Can we reduce costs elsewhere, for example by assigning those roles which assignees are doing now to cheaper locations, or even shifting some of those roles which we think we’re going to have problems staffing in Hong Kong or Singapore in the next few years. Can we ship them offshore as well?
 

How about sending out people with no families on international assignments?

That would be cheaper. I don’t have to provide you with a three-bedroom or four-bedroom accommodation. I don’t need to pay for your children’s schooling. That could reduce costs considerably.
 
But when you get into the senior levels, and they’re the type of people who will be international assignees, that’s not going to happen. You’re not going to find too many single people because your senior-level people, they’ll be the ones in their 40s, 50s, 60s, they are the ones you need for those roles and so you’ll have to bring them and their families overseas.
 
So not all expats are compensated the same? It also depends on whether they’re single or have families and other circumstances?

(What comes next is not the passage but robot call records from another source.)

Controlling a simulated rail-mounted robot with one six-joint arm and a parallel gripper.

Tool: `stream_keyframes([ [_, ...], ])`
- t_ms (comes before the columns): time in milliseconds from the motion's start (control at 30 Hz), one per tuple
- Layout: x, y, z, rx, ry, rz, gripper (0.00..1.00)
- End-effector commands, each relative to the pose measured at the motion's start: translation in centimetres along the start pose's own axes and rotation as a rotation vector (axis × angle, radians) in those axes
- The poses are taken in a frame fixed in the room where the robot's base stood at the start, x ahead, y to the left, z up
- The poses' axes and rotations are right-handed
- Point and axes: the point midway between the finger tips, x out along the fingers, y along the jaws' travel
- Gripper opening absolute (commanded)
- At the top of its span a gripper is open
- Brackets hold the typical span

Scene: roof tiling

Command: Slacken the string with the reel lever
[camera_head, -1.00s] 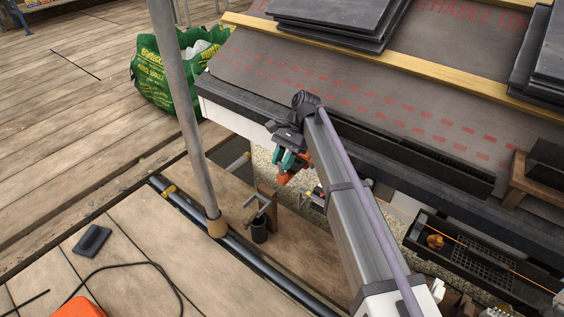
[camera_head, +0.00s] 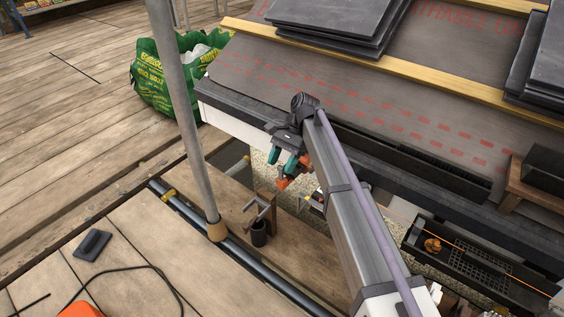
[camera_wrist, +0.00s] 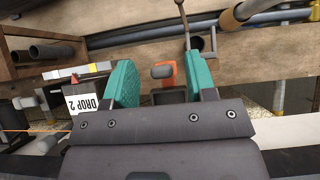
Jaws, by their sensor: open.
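My gripper (camera_head: 287,164) hangs open with its two teal fingers over the eaves edge, pointing down. In the wrist view my open gripper (camera_wrist: 162,76) has an orange body (camera_wrist: 169,66) with a grey rounded knob (camera_wrist: 161,72) showing between its fingers. This may be the reel and its lever; I cannot tell for sure. The fingers appear apart from the knob. The orange part (camera_head: 283,184) shows just below the fingers in the head view. An orange string (camera_head: 525,284) runs across the black tray at lower right; it also shows at the left of the wrist view (camera_wrist: 14,131).
A metal pole (camera_head: 181,110) stands left of my gripper. A small dark cup (camera_head: 259,234) sits on the boards below. Slate stacks (camera_head: 335,25) lie on the roof. A "DROP 2" label (camera_wrist: 88,103) is left of the fingers. A black tray (camera_head: 480,262) is at lower right.

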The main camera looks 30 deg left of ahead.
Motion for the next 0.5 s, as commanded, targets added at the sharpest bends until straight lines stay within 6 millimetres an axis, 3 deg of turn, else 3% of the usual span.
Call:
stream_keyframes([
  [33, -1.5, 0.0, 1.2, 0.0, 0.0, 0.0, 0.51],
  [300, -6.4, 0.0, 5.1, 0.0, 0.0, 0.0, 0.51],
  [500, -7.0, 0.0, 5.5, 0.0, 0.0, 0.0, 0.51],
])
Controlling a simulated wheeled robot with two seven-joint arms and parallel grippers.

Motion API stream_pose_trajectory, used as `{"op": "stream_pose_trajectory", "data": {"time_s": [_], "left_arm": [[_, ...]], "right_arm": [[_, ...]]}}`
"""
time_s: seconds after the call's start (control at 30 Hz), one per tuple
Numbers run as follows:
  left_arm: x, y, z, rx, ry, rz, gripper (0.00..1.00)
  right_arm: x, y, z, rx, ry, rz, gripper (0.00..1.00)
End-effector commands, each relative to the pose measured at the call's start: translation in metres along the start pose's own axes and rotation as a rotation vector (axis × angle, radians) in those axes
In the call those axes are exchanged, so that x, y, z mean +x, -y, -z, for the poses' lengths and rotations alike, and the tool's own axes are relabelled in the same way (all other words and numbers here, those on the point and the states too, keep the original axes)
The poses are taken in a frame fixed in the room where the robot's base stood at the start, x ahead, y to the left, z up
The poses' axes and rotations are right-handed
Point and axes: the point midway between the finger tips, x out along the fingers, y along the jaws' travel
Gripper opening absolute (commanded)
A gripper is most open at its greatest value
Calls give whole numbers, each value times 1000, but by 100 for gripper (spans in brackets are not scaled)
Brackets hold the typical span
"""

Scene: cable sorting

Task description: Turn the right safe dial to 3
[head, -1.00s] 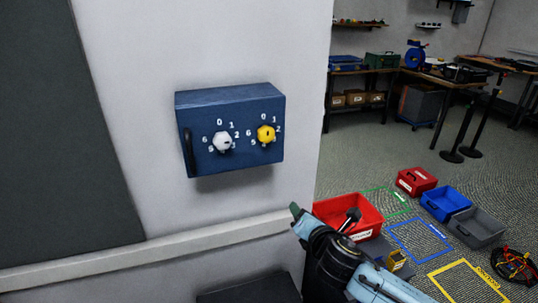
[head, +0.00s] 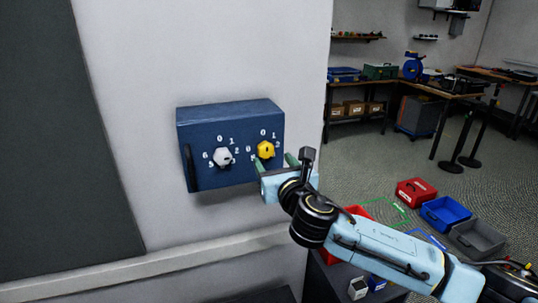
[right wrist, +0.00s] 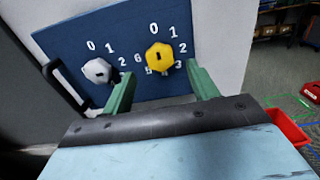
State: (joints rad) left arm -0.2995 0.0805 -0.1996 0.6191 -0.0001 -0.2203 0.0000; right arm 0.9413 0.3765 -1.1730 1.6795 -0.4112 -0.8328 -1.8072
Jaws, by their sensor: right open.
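The blue safe box (head: 207,120) is fixed on the white wall, with a white left dial (head: 222,157) and a yellow right dial (head: 265,150), each ringed by white numbers. My right gripper (head: 274,162) is open and empty, just in front of the yellow dial. In the right wrist view the yellow dial (right wrist: 160,56) shows between the two green fingertips (right wrist: 160,68), a little beyond them; I cannot tell whether they touch it. The dial has a dark mark on its face, but which number it points to is unclear. My left gripper is not in view.
A black handle (head: 190,167) sticks out on the safe's left side. A ledge (head: 170,254) runs along the wall below. Red (head: 411,192), blue (head: 440,212) and grey bins (head: 478,238) stand on the floor at right, with workbenches behind.

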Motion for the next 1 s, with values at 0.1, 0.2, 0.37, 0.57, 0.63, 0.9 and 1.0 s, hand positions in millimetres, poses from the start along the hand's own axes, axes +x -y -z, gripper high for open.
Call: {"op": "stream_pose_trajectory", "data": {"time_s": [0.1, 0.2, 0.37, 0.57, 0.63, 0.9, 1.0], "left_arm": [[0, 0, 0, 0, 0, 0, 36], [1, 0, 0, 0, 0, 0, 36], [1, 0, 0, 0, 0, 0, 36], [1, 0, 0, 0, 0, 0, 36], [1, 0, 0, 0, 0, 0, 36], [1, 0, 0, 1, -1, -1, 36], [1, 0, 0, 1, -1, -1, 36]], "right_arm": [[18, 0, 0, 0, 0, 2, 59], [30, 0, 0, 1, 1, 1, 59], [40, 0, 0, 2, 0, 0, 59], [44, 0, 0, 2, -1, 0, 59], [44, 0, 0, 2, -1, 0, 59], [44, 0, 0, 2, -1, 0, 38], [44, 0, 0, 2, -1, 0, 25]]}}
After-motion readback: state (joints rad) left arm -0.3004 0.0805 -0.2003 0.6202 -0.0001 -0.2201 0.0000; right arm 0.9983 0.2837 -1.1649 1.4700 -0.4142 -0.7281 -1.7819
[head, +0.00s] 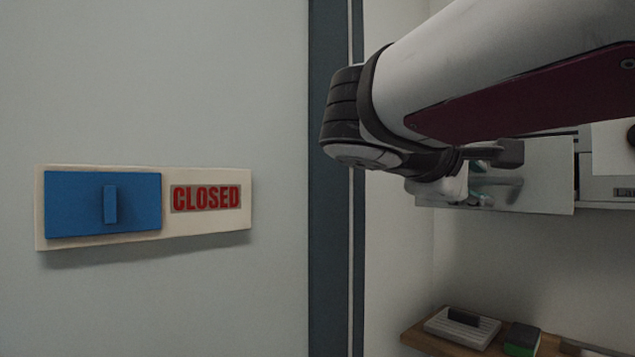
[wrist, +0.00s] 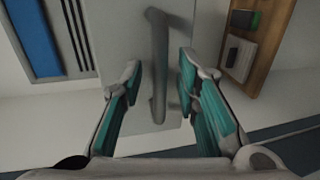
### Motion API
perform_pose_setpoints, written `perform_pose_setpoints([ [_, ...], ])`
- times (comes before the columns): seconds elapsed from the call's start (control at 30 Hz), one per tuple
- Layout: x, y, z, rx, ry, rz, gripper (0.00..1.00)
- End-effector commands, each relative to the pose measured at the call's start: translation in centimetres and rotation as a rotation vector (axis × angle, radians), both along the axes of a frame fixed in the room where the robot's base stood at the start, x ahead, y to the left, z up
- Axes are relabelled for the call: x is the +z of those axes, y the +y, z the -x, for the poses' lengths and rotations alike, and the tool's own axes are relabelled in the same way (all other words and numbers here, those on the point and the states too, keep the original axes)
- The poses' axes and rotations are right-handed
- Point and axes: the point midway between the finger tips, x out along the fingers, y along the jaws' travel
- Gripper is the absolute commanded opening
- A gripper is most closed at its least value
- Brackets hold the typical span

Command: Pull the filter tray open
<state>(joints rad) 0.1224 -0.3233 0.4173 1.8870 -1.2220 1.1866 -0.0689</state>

Exactly. We see more and more companies move into more varied policy, defining the type of compensation structure based on the business reasons for the assignment. Is this assignment business-critical? If so, we’ll have to pay a full expatriate package.
 
Is it career development for them? Are they actually benefiting from the assignment? If so, maybe we can encourage them to go on local salary or we pay them a scaled-down version of our international package.
 
Companies can also look at their travel and expenses policies.
Yes, that’s something’s that changed. Do we need to put somebody in a five-star hotel? Is a four-star hotel good enough? A lot of companies have reduced business travel as much as possible. They’ve shunted people down into economy from business class; first class into business. Western companies generally are a lot more cost-conscious about business travel than are Asian companies, so there’s scope for Asian companies to review their business travel policies.